The scale on which such a table is based should balance the comfort of
the chairs, with the danger of excessive softness leading to inadvertent
dozing. I can personally testify to the
difficulties faced during a seminar when sitting in antiquated chairs so soft
that you almost sink to the floor. The furious and sweat-inducing effort
required to keep your eyelids up while sat in such chairs is a torment which, I
think, prospective students need to be warned about.
A league table for the range of assessments used. Some people just don’t like writing
essays. Doesn’t make them unintelligent
or incapable. Doesn’t even mean that
they couldn’t knock out a brilliant essay if they have to. It just means that some student’s don’t enjoy
writing them. Others don’t like exams,
and others feel faint at the prospect of a presentation. Everyone knows that for many students, a key
factor in choosing modules or units of study on their degree is whether it has
an exam or not. Surely it would be
useful for prospective students to see an at-a-glance table of assessment
methods, so that they can pick an institution where they can either avoid their
least-favored method of assessment, or ensure that they are only assessed using
the method they are most comfortable with.
A league table of postgraduate economic stability and
job satisfaction. There are tables and
statistics all over the place about how many graduates get a job within a year
of leaving University – but that doesn’t really tell you anything. Such tables seem to imply that if you
graduate in November, unless you are managing a bank by Christmas your degree
was a waste of time. Firstly, a career
builds. It doesn’t just happen. So any assessment of post-graduate
achievement should take account of a longer period of time (say, 5 years or so)
and not even include the misleading first year.
Secondly, it is difficult to judge the value of a degree purely on
whether it gets you a well-paid job.
Strange as it may seem, salary is not the thing that drives
everybody. If it was, nobody would ever
become a teacher. Surely the measure of
the effectiveness of a degree can be found more in whether it helps us get to
where we want to go. Finally, in these
troubled times the most many of us can aim for is a job with the least chance
of sudden redundancy. It is not the
amount of money we have, but how secure we are.

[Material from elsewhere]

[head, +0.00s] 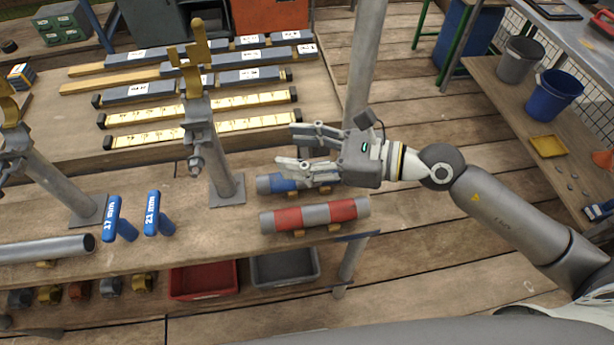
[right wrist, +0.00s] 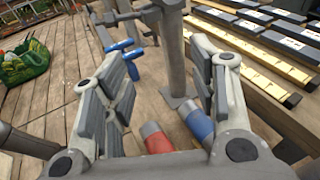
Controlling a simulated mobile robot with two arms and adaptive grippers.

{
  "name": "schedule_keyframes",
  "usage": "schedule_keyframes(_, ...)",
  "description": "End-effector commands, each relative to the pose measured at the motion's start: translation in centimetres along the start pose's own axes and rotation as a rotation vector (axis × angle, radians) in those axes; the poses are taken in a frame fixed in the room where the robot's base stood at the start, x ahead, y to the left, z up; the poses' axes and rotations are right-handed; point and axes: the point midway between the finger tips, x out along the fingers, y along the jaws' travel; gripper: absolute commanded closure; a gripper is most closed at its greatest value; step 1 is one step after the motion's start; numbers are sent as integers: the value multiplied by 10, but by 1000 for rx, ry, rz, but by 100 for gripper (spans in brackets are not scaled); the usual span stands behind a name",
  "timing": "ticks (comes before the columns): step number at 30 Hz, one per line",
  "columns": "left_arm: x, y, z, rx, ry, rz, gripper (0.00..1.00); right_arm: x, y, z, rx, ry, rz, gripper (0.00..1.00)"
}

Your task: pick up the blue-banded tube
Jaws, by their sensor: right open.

A table which reflects these measures might be a far more useful tool
for prospective students today.
A league table of grade improvements. I can’t believe nobody has thought of this
one before. In fact, rather worrying,
Ofsted have thought of this – which usually means it must be a bad idea, but
even so I am puzzled why it doesn’t appear to exist. If a University takes on one hundred students
each with five A* A-level grades, it will not really take much to get all 100
of those students to graduate with a high degree classification. However, getting a cohort of students with no
A-levels at all to achieve a good degree classification surely says more about
the quality of teaching at an institution.
So let’s have a league table which shows the rate of improvement in
students grades, to show how the institution is supporting students in
improving standards throughout their studies.
How is that not better?!
A league table showing student achievement in relation
to widening participation. all, it’s all
very well for the government to argue that it wants to support widening access
to higher education, but this is never going to work if institutions are only
ever rewarded on the basis of statistics that depend on the recruitment of more
‘traditional’ students. League tables
should interpret their data in relation to how the institution is widening
participation. For example, how many
students are from black and minority ethnicities? How many from low economic backgrounds? How many are drawn directly from the local
community? Universities reaching these
kinds of students, should be rewarded in league tables – which in turn will
discourage the view of Universities as divided between the academically elite
at the top of the tables, and the ‘mixed economies’ filling the cheap seats.